A Musical Comedy Revue.
Words and Music by Noel Coward.
Devised by Roderick Cook.
Musical Direction by Gerald H. Bailey.
Directed by Cameron Turner.
Produced by Dead Writers Theatre Collective.
At the Athenaeum Theatre, Chicago.
“I have always been very fond of drama critics…I think it is so frightfully clever of them to go night after night to the theatre and know so little about it.”
“The theatre is a wonderful place, a house of strange enchantment, a temple of illusion. What it most emphatically is not and never will be is a scruffy, ill-lit, fumed-oak drill hall serving as a temporary soap box for political propaganda.” – Noel Coward.
Ambitious musical revue mostly delivers the sassy wit, very British humor of Noel Coward.
One could say that Gerald Bailey, the musical director, is the real star of Oh, Coward! since his talents got the cast of three to both understand and appreciate the unique approach to Noel Coward’s style songs. Music directing a song book of more that 35 songs in a distinct style to a cast that is mostly new to Coward’s early 20th Century British sensibilities is a daunting task. Bailey got his cast on board with Coward’s style effectively
Filled with the words and songs of Noel Coward (1899-1973), the English playwright, composer, director, actor and singer, known for his wit and flamboyance, Oh Coward! is a sharp 35 song-fest that is nicely performed by Michael Pacas, Joanna Riopelle and Ian Rigg with terrific arrangements by Gerald Bailey with fine piano work by Howard Pfeifer. The non-Equity cast delivered a slick, sophisticated, mostly well sung musical revue.

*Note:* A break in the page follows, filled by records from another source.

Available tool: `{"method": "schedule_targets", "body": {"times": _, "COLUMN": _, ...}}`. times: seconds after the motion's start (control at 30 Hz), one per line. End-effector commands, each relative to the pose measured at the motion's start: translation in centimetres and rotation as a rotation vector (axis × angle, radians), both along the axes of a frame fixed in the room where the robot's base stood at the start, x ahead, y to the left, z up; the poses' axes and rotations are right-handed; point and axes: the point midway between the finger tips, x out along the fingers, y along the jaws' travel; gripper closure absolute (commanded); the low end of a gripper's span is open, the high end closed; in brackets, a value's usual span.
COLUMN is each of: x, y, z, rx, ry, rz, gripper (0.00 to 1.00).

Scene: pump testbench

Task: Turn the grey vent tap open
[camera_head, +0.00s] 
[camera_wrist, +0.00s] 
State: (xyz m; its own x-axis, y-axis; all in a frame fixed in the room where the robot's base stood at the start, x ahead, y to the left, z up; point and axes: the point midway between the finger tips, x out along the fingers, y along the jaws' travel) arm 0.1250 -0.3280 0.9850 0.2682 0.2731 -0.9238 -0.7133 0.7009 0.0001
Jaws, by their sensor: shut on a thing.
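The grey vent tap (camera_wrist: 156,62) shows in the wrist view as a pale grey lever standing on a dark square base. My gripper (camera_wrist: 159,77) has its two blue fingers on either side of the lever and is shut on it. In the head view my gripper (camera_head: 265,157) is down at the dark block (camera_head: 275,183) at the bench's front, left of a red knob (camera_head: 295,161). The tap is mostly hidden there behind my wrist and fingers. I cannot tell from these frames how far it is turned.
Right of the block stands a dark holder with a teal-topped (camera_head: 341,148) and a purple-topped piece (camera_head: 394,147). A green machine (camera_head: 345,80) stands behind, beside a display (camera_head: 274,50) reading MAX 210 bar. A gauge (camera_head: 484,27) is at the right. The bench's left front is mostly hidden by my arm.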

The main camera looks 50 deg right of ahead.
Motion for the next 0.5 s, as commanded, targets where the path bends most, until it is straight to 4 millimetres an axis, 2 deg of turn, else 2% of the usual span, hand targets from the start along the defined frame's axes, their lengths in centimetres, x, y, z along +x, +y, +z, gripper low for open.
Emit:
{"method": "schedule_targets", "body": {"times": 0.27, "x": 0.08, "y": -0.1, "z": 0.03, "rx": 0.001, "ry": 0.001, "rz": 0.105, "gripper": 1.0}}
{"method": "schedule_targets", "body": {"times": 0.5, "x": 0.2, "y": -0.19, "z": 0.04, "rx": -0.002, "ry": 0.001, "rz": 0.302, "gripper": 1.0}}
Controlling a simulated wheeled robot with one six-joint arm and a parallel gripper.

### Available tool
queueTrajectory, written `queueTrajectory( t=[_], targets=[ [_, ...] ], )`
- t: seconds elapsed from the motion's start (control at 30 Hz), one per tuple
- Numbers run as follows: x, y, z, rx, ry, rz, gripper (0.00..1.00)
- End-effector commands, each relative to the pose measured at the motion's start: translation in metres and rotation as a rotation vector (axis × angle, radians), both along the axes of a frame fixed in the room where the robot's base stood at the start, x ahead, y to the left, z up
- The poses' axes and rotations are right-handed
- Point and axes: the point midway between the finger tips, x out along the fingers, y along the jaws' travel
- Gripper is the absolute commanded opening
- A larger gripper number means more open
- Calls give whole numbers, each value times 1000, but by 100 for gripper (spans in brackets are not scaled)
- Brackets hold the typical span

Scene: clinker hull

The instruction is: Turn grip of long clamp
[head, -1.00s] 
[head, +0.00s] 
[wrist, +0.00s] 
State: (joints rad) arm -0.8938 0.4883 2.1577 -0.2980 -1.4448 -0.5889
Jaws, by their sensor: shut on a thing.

Elegance and a carefully crafted image and an acute sense of style were the hallmarks of Noel Coward. That sense is evident in the 30’s art-deco style nightclub set (designed by Eric Luchen) Style, proper RP English accents, smartly crafted enunciation gave the witticism and Coward songs just the proper edge to communicate his effervescent music and lyrics with their proper satirical bite. My only problem was that Joanna Riopelle constantly failed to both speak and sing loud enough to be heard and understood. Many of Coward’s quips and smart lyrics got lost by Riopelle’s speaking and singing too softly. Once she enunciates and projects stronger, this revue will become a fabulous one. Hopefully, she’ll realize that one must be heard and understood on stage.
Coward’s songbook is in terrific hands with this fabulous threesome. They sing harmonies, they participate in Coward-ish witty repartee to life and social norms as they throughout captivate us.